Data shown:

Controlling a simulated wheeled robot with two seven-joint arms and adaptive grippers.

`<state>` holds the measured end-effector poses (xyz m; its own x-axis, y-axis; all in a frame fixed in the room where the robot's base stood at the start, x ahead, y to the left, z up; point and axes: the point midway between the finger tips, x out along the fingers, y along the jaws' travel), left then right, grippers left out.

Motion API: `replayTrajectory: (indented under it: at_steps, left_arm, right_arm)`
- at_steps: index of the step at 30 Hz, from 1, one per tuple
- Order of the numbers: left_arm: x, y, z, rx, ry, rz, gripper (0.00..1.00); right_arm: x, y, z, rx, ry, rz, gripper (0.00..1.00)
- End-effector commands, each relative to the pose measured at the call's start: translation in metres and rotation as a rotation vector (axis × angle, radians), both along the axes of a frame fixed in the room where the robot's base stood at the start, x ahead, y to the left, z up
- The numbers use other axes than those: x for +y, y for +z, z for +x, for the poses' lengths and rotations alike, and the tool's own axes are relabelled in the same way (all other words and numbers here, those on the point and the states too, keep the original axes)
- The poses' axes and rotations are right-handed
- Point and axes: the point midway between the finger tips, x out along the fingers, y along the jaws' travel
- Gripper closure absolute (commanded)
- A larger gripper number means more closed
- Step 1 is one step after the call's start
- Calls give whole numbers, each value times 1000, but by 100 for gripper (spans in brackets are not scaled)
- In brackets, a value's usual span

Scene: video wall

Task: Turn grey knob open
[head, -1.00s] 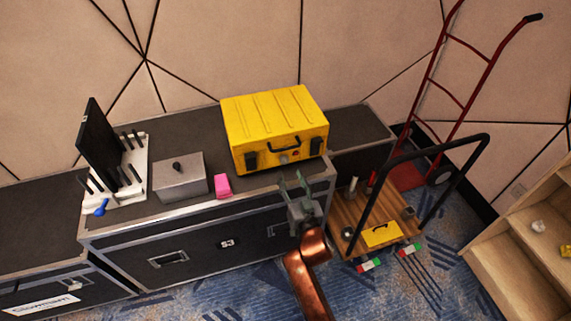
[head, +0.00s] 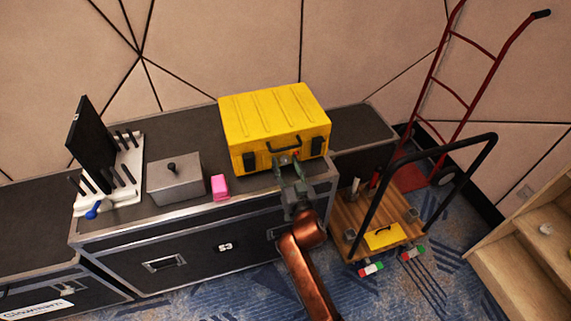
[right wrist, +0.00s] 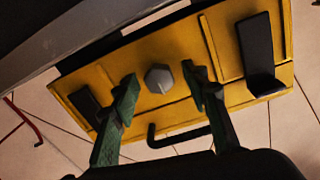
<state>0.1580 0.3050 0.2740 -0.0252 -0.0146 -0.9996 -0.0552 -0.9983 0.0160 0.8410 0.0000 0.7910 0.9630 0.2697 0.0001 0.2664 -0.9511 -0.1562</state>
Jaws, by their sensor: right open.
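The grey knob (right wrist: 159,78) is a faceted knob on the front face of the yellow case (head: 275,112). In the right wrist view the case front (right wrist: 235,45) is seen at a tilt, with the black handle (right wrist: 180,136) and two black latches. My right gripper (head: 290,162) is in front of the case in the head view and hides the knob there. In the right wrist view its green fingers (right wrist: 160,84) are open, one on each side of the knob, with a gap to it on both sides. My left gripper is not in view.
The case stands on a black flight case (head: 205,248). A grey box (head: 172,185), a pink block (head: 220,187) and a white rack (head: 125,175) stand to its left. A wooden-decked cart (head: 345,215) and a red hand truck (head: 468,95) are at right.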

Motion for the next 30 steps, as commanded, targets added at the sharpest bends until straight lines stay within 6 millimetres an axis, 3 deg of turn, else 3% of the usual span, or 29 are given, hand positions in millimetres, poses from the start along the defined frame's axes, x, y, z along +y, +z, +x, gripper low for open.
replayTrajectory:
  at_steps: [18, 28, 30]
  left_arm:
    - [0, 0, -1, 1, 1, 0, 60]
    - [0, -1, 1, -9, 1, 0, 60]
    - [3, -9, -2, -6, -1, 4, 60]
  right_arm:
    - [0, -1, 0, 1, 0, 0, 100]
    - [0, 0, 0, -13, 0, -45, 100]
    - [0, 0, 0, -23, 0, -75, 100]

Task to carry out: Beginning at the first line above, repeat exactly until the line containing "- Order of the", which is included.

The solution:
Controlling a simulated wheeled robot with two seven-joint arms and adaptive grippers.

`<state>` holds the measured end-effector poses (xyz m; its own x-axis, y-axis; all in a frame fixed in the room where the robot's base stood at the start, x ahead, y to the left, z up; point and axes: the point midway between the finger tips, x out along the fingers, y along the jaws' travel), left then right, grippers left out.

Motion API: `replayTrajectory: (indented under it: at_steps, left_arm, right_arm)`
- at_steps: index of the step at 30 Hz, from 1, one per tuple
- Order of the numbers: left_arm: x, y, z, rx, ry, rz, gripper (0.00..1.00); right_arm: x, y, z, rx, ry, rz, gripper (0.00..1.00)

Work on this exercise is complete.